This ATO dispute resolution process for notional GST matters has been developed in consultation with, and has been endorsed by, the GST Policy and Administration Subcommittee (GPAS) and the GST Administration Sub-Committee (GSTAS).
The ATO's GST administration is governed under the Intergovernmental Agreement on Federal Financial Arrangements (IGA). This agreement says, at clauses A22 and A23 of Schedule A, that the Commonwealth Treasury is responsible for chairing GSTAS, which monitors the operation and administration of GST. GSTAS has delegated aspects of its role to GPAS.
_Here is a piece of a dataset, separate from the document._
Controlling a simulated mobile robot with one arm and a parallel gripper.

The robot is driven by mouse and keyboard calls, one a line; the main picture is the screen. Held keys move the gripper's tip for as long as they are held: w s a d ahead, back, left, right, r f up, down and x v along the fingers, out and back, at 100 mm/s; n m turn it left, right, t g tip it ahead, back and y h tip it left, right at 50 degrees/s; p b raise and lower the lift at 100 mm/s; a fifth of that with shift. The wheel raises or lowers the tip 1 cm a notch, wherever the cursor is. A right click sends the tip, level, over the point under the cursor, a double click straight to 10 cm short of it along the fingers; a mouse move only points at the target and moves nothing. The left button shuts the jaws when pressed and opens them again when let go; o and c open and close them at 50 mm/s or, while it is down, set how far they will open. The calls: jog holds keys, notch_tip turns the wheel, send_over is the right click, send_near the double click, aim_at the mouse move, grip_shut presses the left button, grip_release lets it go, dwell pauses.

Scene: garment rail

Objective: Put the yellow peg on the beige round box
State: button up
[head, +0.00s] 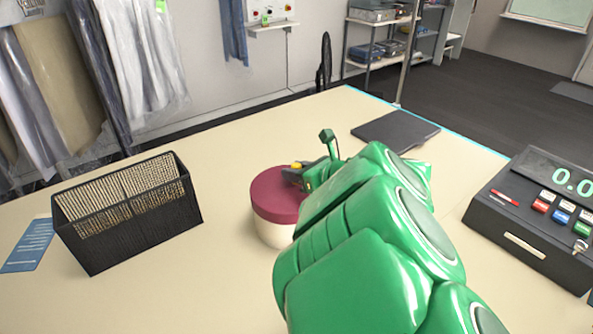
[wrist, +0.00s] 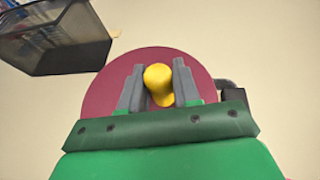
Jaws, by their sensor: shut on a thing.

The Commonwealth is not liable to pay GST under the A New Tax System (Goods and Services Tax) Act 1999 (GST Act).
While the States and Territories are bound by the GST Act, under section 114 of the Constitution, the Commonwealth cannot impose tax on the property of a State, '… nor shall the Commonwealth impose any tax on property of any kind belonging to a State.'
This limitation is reflected in the Acts imposing GST; for example, in section 5 of the A New Tax System (Goods and Services Tax Imposition-General) Act 1999 .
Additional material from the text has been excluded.